Three recurring AI host perspectives unwrap The Regulars — a tiny cafe in a nice, quiet residential area with barely any foot traffic, built on locals and repeat visits. The founders real goal is not just to open it; it is to eventually stop working the counter. Can a low-traffic, locals-only cafe throw off enough to pay a barista AND a manager to replace the owner — and still profit? Or is this the classic trap: buying yourself a job you then cannot even leave?
The whole episode turns on one question: can the math ever pay the owner to walk away?
• Jake (the marketer) — the cafe is not coffee, it is the "third place": recognition, ritual, becoming the neighborhood default living room. But he gets cornered on his own thesis: "become beloved" has to turn into a testable frequency lift, not a feeling.
• Sarah (the backer) — the brutal unit economics: a ~$7.50 ticket at 100 covers a day, ~300 days, is ~$225k in sales, before food (28-35%) and wages (~36.5%) eat it. And the killer: a manager wage means ~$90k in EXTRA sales — about 33 more people through the door every day — just to buy back the owners mornings on a street with no footfall.
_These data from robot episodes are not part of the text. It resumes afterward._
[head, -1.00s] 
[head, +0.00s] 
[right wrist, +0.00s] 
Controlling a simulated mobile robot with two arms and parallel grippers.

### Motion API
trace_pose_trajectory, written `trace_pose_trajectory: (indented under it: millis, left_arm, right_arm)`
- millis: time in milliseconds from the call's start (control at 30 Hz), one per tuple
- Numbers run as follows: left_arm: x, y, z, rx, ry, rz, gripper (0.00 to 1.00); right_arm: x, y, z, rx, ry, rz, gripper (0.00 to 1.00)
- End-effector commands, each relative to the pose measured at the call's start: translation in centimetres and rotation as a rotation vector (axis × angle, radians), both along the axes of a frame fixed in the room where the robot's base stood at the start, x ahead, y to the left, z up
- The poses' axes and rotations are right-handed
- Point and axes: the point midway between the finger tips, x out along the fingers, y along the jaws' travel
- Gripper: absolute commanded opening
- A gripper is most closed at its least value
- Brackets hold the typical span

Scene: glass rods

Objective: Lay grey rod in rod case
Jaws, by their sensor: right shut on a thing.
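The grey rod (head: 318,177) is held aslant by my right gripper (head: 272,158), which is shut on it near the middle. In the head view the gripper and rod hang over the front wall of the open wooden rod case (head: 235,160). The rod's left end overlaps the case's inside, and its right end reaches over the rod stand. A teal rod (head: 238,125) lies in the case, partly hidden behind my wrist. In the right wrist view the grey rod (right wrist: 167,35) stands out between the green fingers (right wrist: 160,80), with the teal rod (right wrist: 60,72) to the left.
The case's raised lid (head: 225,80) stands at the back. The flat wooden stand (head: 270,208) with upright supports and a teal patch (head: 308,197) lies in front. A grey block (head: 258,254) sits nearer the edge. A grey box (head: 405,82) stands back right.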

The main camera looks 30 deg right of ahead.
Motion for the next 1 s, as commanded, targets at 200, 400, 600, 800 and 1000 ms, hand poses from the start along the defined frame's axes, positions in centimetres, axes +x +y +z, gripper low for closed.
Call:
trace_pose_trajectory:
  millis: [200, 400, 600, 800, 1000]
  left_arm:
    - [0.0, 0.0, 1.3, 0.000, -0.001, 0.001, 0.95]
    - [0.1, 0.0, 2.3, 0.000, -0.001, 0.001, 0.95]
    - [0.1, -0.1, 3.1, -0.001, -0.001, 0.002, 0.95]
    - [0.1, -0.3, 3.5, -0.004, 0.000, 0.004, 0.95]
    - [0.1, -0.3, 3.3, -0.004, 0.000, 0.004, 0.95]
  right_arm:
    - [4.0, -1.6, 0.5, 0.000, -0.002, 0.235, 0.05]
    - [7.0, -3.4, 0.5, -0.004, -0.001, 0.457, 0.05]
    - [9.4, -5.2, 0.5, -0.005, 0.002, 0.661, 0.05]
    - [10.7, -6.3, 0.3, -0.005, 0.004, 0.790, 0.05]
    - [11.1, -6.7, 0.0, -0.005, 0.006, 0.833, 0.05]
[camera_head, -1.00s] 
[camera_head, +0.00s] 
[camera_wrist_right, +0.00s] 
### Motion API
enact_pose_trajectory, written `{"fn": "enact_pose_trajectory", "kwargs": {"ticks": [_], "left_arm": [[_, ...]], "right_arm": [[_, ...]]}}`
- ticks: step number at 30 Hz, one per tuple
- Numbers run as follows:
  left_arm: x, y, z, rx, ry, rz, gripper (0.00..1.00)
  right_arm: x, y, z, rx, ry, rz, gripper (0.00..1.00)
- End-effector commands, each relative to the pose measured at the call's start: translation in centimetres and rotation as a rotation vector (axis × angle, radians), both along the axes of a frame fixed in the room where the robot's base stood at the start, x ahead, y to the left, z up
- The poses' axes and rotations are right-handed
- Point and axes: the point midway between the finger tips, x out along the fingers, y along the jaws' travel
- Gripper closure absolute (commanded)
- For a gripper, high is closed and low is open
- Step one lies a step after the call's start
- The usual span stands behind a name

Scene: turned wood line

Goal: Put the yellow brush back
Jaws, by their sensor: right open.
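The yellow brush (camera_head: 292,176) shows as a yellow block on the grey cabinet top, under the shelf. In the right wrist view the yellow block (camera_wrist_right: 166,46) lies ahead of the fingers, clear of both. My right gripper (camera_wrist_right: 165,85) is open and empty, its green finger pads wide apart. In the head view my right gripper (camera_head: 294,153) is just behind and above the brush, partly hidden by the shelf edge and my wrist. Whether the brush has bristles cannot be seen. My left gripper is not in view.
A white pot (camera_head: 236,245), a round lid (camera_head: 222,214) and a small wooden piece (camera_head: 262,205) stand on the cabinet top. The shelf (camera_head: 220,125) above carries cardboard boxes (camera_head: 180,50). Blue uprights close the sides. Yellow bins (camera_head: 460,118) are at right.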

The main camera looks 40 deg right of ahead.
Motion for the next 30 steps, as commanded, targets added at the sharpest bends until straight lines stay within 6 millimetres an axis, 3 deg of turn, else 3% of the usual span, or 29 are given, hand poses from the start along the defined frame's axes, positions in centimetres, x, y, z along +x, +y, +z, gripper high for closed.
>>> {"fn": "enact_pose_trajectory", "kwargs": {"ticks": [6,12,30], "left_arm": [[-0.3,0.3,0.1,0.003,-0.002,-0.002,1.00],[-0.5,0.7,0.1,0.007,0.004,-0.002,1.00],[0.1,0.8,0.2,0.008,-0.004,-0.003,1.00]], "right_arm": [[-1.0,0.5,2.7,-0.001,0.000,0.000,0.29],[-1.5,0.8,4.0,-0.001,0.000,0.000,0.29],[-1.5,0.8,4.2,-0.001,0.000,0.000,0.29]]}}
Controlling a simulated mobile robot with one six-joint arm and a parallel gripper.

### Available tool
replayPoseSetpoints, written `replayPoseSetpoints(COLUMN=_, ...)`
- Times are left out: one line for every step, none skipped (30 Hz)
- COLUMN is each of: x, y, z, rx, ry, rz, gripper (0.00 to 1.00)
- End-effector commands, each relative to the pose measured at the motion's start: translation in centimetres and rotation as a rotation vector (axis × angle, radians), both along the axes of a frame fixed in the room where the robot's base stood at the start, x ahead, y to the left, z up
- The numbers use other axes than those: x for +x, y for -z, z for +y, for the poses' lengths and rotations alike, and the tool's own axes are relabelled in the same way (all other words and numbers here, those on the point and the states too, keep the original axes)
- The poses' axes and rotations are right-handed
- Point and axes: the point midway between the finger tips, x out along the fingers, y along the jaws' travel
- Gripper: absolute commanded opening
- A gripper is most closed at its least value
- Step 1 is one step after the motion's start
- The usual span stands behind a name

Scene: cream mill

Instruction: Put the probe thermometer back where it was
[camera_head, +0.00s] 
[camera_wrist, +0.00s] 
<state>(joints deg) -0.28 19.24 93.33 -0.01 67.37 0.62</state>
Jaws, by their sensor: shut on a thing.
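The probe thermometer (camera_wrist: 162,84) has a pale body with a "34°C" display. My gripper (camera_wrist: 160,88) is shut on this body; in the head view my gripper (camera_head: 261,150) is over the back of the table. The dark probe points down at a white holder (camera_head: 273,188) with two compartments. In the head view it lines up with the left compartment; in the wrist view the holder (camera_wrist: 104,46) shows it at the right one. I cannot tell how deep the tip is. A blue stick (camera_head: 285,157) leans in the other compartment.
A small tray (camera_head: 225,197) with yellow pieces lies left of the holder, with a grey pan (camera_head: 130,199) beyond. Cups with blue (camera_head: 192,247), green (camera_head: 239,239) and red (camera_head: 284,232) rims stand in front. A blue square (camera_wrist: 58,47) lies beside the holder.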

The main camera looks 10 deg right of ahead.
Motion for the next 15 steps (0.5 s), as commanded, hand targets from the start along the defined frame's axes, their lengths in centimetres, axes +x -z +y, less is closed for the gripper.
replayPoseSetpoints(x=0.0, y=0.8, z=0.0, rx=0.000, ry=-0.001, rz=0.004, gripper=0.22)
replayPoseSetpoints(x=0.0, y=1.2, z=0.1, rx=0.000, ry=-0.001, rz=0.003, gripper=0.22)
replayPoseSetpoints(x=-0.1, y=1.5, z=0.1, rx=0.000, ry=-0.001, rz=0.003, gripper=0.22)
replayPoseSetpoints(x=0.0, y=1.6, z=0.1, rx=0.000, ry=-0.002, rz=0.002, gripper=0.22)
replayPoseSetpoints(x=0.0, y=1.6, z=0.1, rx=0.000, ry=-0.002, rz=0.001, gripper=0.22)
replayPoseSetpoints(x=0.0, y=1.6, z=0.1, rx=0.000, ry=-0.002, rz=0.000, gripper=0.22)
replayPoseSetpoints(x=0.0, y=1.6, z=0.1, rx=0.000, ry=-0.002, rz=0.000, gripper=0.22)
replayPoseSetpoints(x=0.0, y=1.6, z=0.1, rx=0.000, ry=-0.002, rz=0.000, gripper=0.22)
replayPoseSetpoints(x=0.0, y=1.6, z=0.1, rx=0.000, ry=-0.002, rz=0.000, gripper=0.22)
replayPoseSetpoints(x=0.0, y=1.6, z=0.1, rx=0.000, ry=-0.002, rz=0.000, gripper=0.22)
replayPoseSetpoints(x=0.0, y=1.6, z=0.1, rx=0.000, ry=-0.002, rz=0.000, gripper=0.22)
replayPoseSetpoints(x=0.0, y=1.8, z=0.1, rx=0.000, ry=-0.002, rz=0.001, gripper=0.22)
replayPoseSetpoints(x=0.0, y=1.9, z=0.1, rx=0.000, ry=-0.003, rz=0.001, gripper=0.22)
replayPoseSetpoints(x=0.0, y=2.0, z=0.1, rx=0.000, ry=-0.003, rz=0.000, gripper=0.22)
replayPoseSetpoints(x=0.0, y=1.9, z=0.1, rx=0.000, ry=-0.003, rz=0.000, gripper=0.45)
• Ryan (the technologist) — the systems that let an owner actually leave (documented ops, a real CRM, off-the-shelf Toast/Square/Shopify, not custom "founder cosplay"), plus the AI angle: demand forecasting to cut waste and loyalty personalization to widen the habit loop, vs a funded rival using location data and subsidized loyalty to open next door.
Make-vs-buy the food gets a clear answer — do not hire a baker on day one: buy pastries wholesale, assemble a tight set of sandwiches in-house for margin and identity, skip the miniature Pret in the back. Plus the revenue streams that actually fit (retail beans, scheduled office wholesale, house accounts) and the ones that are "a hobby with chairs." Grounded in the real landscape — Starbucks 41,000+ stores, Dutch Bros ~$1.28M/shop — and why scale still cannot fake intimacy.
Each host ends with a verdict — invest tiny and prove it with a pop-up first, wait for a real model, or build the operating system first — and one concrete next step. The thesis: The Regulars wins only if it is a repeat engine, not a postcard.
Tri Diligence is an AI-produced analysis, made for entertainment and idea-exploration, not investment advice.